Source data

⟨

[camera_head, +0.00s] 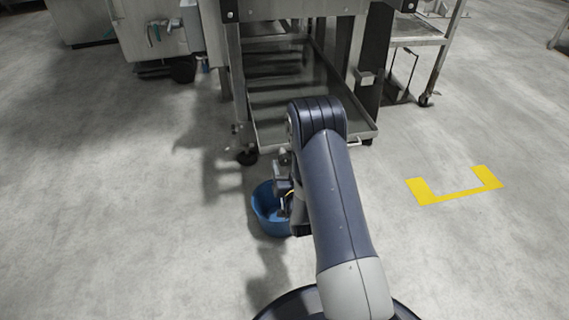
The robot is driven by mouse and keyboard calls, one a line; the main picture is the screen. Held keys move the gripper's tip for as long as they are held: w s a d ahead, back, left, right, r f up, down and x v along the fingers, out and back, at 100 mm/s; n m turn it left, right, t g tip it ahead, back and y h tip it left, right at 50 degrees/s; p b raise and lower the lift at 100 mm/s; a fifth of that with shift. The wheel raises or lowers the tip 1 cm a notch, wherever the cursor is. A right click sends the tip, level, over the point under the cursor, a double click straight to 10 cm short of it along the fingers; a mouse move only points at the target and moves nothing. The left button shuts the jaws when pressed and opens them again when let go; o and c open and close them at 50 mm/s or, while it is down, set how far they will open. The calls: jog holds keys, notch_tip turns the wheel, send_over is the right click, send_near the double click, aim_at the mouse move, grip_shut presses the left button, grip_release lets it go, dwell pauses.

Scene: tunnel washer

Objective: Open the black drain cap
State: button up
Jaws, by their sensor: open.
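My gripper (284,208) hangs low in front of the machine, partly hidden behind my dark arm. It appears over or just in front of the blue bucket (262,215), and its jaws are open with nothing seen between them. The bucket stands on the floor, its right side covered by my arm and gripper. I cannot make out the black drain cap; it may be hidden or too small to tell. Small fittings (238,130) show low on the left front leg of the washer frame (229,70).
A metal tray (262,128) sits low in the wheeled frame. A caster (247,158) stands left of it. A wheeled metal cart (420,40) is at the back right. Yellow floor marking (458,194) lies on the right. The floor at left and right is clear.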

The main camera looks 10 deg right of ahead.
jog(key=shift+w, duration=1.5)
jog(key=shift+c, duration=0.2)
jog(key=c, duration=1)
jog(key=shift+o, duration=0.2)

⟩

Short problem
Every line of the data should be copied as it stands, without the images.

Written solution
[camera_head, +0.00s] 
The robot is driven by mouse and keyboard calls, one a line; the main picture is the screen. Held keys move the gripper's tip for as long as they are held: w s a d ahead, back, left, right, r f up, down and x v along the fingers, out and back, at 100 mm/s; n m turn it left, right, t g tip it ahead, back and y h tip it left, right at 50 degrees/s; p b raise and lower the lift at 100 mm/s; a fifth of that with shift. The wheel raises or lowers the tip 1 cm a notch, wherever the cursor is. A right click sends the tip, level, over the point under the cursor, a double click straight to 10 cm short of it along the fingers; a mouse move only points at the target and moves nothing. The left button shuts the jaws when pressed and opens them again when let go; o and c open and close them at 50 mm/s or, while it is down, set how far they will open. The calls: jog holds keys, notch_tip turns the wheel, send_over is the right click, send_near the double click, aim_at the mouse move, grip_shut presses the left button, grip_release lets it go, dwell pauses.

Scene: tunnel washer

Objective: Open the black drain cap
State: button up
Jaws, by their sensor: open.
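My gripper (284,208) hangs low in front of the machine, partly hidden behind my dark arm. It appears over or just in front of the blue bucket (262,215), and its jaws are open with nothing seen between them. The bucket stands on the floor, its right side covered by my arm and gripper. I cannot make out the black drain cap; it may be hidden or too small to tell. Small fittings (238,130) show low on the left front leg of the washer frame (229,70).
A metal tray (262,128) sits low in the wheeled frame. A caster (247,158) stands left of it. A wheeled metal cart (420,40) is at the back right. Yellow floor marking (458,194) lies on the right. The floor at left and right is clear.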

The main camera looks 10 deg right of ahead.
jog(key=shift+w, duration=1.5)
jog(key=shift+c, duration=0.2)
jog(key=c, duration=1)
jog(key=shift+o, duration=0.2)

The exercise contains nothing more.